We originally came up with this recipe for ribs, but it proved to be wonderful for pork tenderloin. We use an injector, or syringe, to infiltrate the muscle fiber with the marinade (an injector or food syringe can be found in specialty food stores). Reserve a little marinade for basting.
You'll see that we use Midori liqueur (a Japanese liqueur with a honeydew flavor). It does give a delicate boost to the marinade, but buy a small bottle as it doesn't go with everything.
If you don't have an injector, just marinate tenderloin overnight. This marinade will also improve the taste of lesser cuts of meat, such as London Broil or chicken.
For best results inject the meat the day before and store in an airtight plastic bag with extra marinade.
Blender, Sieve or Strainer, Airtight Plastic Bags, Injector for Marinade, Grill
3 cups diced watermelon meat
(approximately, to yield 2 cups juice)
3 jalapeños (leave jalapeño ribs
and seeds in for max heat, out for less)
1 tablespoon salt
2 cups granulated sugar
1/4 cup Midori liqueur (optional)
2 lbs. pork tenderloin
Salt and pepper
1. Seed, then purée watermelon and jalapeños in a blender.
2. Strain mixture through a sieve and return to the blender. If you won't be injecting the tenderloin, don't worry about straining the marinade.
3. Add salt, sugar and Midori liqueur and blend for 2 minutes.
4. Reserve 1 cup for basting.
5. Draw marinade up into syringe-type injector. Poke and inject marinade throughout tenderloin.
6. After marinating, season the meat with some salt and pepper.

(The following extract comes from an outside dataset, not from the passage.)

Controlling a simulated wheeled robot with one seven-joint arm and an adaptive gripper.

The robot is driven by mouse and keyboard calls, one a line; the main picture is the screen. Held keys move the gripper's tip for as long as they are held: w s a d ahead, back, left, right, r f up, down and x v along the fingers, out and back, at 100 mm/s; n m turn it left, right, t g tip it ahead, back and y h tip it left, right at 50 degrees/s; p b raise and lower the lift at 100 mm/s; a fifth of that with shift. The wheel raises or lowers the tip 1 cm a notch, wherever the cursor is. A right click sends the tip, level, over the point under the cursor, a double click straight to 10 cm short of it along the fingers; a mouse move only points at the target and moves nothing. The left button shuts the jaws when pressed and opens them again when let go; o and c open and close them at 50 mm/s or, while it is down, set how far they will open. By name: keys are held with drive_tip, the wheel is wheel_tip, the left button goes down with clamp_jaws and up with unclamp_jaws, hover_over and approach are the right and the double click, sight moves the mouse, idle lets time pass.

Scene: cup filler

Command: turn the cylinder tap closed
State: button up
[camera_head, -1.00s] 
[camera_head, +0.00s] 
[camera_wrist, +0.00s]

7. Have your coals prepared on the grill and use the combination technique of direct and indirect heat. Roll the tenderloin over the direct heat to establish some sexy grill marks and then move to a slower part of the grill to finish cooking.
8. Baste the tenderloin periodically throughout the cooking process. Finishing over indirect heat will allow it to cook without burning.
9. Cook the tenderloin to an internal temperature of 145 degrees. (Despite all the warnings from your mother about the need to cook pork to 170 degrees, the truth is 137 degrees will kill off anything that might harm you.) Allow the meat 5 minutes to rest, then slice into medallions. Fan across some Watermelon Salsa for a great summer meal.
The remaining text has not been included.